> SHORT PROBLEM:
Identify every line in the records below that contains the word "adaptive", and copy each of those lines.

> Saved data entries:
▬▬▬▬▬▬▬▬▬▬

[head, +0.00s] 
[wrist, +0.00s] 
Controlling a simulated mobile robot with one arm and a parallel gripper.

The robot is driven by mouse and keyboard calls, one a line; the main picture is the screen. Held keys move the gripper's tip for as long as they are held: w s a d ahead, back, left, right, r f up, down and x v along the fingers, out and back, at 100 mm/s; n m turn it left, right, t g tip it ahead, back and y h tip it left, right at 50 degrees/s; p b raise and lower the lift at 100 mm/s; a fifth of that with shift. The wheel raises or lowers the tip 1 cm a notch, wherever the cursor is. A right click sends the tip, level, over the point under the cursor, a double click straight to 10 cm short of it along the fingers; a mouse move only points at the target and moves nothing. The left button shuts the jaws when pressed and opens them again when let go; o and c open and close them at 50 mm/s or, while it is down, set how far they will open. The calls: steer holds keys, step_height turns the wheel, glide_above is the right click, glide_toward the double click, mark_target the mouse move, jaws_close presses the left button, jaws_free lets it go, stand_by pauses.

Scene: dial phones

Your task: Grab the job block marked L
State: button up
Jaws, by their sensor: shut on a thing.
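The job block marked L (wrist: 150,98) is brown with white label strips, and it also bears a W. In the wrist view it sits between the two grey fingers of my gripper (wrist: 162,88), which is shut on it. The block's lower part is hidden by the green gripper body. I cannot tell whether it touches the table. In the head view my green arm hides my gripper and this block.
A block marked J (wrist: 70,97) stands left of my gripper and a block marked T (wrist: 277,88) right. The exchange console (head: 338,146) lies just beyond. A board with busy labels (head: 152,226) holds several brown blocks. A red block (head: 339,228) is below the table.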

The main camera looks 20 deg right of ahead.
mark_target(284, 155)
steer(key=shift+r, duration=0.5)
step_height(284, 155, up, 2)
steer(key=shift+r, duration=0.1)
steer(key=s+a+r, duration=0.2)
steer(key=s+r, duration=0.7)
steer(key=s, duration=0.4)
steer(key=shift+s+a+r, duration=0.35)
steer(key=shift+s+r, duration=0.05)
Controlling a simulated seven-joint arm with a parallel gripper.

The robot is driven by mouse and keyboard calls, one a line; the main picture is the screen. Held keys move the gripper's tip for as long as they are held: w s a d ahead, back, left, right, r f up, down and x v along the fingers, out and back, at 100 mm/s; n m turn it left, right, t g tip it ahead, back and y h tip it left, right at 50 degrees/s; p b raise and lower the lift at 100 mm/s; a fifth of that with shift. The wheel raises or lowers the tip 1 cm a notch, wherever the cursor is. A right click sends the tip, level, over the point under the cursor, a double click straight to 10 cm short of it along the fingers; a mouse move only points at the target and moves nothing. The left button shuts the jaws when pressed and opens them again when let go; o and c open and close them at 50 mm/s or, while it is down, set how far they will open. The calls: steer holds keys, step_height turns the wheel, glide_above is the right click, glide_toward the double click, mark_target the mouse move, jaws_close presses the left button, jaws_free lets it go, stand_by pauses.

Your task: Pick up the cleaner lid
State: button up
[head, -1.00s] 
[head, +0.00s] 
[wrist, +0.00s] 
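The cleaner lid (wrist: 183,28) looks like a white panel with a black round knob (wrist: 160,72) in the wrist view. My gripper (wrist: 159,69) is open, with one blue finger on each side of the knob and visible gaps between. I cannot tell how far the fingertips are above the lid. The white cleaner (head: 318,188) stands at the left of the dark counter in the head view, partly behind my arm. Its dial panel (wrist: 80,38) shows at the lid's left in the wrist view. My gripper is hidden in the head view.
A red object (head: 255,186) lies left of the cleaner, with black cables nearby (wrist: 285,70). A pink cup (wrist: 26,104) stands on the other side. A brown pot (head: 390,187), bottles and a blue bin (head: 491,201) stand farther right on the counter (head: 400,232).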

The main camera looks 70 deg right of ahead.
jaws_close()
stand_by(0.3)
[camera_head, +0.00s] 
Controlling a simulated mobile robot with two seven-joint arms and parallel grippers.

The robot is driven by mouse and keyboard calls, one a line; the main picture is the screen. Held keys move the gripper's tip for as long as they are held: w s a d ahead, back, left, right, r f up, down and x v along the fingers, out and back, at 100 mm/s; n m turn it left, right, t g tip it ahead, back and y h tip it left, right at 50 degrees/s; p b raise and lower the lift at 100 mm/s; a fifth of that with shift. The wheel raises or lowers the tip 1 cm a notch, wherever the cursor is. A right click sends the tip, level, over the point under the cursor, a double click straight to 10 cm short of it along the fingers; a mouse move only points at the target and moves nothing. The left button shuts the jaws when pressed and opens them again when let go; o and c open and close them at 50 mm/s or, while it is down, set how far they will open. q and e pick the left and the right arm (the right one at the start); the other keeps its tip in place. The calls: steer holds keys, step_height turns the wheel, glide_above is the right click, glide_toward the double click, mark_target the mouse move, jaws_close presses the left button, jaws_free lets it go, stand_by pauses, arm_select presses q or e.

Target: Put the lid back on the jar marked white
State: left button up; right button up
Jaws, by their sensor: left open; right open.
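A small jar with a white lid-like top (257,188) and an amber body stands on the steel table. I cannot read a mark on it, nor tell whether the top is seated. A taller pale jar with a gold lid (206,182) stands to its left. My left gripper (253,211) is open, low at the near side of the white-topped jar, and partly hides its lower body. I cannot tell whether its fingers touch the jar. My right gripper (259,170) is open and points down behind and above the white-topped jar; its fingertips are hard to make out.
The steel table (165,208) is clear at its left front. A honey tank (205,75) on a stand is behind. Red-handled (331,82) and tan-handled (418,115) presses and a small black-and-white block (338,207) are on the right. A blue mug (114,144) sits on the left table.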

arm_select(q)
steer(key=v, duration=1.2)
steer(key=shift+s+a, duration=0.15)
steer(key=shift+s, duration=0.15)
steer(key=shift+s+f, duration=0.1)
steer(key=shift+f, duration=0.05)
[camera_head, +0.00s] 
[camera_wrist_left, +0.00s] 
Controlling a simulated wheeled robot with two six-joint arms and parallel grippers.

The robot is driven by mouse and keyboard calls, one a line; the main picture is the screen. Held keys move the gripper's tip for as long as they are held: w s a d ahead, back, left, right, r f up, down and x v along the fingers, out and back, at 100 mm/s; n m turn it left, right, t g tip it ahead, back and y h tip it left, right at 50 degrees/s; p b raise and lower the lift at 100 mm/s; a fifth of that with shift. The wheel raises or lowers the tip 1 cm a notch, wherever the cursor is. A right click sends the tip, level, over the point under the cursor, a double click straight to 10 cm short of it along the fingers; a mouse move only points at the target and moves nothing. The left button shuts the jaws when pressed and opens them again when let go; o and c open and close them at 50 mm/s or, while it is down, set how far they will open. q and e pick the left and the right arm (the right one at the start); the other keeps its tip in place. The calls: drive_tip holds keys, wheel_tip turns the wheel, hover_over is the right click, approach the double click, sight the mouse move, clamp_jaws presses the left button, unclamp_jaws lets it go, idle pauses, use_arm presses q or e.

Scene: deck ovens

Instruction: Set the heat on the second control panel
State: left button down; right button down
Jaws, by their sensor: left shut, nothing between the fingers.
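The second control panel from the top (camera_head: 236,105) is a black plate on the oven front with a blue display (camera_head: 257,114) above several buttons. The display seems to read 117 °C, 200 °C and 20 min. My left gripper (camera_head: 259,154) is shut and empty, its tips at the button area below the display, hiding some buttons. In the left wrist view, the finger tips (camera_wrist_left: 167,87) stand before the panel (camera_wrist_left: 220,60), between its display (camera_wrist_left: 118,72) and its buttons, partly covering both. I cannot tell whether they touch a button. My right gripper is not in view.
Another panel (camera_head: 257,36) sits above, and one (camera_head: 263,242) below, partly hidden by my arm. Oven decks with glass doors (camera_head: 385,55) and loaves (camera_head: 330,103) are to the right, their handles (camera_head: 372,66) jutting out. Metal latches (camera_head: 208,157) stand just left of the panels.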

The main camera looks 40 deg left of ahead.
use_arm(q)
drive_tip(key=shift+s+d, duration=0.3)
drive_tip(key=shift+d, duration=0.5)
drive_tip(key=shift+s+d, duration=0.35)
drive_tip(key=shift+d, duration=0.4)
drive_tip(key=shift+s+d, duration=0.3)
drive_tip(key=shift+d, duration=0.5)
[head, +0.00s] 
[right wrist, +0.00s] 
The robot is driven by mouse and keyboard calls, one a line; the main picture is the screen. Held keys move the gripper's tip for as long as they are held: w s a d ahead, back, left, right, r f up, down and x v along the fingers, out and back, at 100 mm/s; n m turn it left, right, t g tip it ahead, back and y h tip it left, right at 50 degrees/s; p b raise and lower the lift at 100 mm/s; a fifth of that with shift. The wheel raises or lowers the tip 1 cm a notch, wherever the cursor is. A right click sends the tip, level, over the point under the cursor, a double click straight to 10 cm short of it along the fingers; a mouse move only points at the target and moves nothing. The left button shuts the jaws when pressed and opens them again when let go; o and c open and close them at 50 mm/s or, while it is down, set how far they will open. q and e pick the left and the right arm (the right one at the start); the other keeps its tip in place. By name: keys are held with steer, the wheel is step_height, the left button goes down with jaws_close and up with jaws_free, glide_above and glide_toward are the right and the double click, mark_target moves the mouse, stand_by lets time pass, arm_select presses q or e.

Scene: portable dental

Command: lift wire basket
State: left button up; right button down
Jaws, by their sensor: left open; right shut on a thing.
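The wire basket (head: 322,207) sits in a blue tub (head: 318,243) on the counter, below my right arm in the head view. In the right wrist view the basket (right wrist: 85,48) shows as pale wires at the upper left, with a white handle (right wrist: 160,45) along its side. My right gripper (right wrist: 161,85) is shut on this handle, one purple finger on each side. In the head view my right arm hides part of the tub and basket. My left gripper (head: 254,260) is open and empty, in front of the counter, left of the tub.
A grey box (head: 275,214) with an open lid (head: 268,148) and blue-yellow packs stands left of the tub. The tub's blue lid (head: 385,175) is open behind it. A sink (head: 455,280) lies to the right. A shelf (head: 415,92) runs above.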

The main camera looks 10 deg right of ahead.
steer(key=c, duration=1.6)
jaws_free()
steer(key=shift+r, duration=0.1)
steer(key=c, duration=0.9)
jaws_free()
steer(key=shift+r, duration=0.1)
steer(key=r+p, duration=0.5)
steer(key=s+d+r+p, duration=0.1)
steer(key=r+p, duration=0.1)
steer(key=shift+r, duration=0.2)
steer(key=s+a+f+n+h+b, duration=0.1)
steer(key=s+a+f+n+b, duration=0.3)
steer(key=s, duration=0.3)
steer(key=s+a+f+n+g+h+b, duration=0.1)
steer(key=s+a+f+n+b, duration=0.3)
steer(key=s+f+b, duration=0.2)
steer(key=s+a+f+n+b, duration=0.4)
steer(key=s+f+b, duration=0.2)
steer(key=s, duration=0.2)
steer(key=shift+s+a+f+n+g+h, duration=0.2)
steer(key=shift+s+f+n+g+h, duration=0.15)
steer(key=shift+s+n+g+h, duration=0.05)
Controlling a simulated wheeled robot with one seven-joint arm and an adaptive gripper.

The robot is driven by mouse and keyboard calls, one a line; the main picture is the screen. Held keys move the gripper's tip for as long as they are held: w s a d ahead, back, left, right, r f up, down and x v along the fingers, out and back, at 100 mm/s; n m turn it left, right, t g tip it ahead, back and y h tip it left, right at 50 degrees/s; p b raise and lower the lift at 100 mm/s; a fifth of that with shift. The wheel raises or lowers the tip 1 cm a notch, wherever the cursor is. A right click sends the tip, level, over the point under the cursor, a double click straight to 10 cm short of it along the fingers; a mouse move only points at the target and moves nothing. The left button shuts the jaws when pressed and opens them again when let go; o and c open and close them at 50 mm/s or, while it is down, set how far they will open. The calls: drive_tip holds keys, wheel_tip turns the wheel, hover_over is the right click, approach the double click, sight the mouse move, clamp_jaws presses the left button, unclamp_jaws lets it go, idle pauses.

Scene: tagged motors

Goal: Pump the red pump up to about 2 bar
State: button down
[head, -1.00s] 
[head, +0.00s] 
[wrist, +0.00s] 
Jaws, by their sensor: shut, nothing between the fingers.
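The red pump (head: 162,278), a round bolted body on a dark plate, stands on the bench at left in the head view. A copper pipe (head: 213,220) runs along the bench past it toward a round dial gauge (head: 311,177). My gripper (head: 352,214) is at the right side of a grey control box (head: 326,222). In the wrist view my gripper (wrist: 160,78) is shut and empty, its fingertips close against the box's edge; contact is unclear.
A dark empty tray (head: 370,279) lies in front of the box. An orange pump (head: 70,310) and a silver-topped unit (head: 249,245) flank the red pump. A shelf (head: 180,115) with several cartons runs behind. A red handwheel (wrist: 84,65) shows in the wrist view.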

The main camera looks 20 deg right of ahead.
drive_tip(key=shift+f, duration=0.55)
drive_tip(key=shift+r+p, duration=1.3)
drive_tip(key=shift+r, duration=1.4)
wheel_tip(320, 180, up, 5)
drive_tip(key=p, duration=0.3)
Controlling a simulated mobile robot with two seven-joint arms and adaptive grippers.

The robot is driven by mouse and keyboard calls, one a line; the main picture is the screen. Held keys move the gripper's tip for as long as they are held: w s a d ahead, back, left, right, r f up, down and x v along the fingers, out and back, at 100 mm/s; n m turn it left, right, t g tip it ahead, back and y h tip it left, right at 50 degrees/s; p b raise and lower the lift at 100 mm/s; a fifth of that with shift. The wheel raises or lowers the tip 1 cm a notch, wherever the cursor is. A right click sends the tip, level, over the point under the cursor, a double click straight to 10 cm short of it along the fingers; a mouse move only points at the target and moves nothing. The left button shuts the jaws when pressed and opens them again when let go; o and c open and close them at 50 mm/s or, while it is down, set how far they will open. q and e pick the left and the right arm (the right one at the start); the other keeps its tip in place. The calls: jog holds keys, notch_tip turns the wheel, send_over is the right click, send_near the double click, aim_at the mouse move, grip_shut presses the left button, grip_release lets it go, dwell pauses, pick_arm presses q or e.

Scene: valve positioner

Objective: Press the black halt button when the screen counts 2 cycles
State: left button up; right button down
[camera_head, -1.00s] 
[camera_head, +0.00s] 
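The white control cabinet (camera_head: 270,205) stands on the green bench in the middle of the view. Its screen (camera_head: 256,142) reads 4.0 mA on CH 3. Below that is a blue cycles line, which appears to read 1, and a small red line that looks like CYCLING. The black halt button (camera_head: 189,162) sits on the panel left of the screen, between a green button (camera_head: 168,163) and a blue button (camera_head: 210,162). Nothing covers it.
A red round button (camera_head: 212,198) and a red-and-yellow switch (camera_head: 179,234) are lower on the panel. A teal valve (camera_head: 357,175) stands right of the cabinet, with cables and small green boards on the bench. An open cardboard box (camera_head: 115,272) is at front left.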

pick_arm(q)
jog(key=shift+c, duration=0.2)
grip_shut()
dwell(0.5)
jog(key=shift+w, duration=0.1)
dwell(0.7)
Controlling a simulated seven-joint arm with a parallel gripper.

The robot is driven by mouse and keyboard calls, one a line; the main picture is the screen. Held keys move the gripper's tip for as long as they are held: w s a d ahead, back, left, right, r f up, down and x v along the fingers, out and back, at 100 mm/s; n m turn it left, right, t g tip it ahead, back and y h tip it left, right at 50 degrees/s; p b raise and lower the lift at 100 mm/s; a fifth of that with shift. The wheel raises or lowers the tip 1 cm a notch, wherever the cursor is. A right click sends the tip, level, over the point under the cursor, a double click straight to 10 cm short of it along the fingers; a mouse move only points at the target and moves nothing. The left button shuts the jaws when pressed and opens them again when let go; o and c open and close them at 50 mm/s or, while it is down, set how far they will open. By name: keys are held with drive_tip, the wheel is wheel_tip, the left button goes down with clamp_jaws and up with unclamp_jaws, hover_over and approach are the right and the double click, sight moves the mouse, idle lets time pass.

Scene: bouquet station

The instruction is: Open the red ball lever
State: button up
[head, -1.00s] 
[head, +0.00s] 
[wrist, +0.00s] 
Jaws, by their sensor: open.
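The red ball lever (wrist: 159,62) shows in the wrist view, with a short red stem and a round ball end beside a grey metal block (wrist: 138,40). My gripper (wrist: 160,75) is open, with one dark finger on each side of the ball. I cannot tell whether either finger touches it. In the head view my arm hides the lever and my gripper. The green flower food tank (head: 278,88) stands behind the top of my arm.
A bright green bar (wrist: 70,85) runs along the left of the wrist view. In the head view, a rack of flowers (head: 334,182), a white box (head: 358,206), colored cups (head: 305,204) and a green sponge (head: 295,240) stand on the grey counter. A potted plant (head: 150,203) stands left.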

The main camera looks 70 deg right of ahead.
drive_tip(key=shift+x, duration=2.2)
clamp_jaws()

▬▬▬▬▬▬▬▬▬▬

> EXPECTED ANSWER:
Controlling a simulated wheeled robot with one seven-joint arm and an adaptive gripper.
Controlling a simulated mobile robot with two seven-joint arms and adaptive grippers.

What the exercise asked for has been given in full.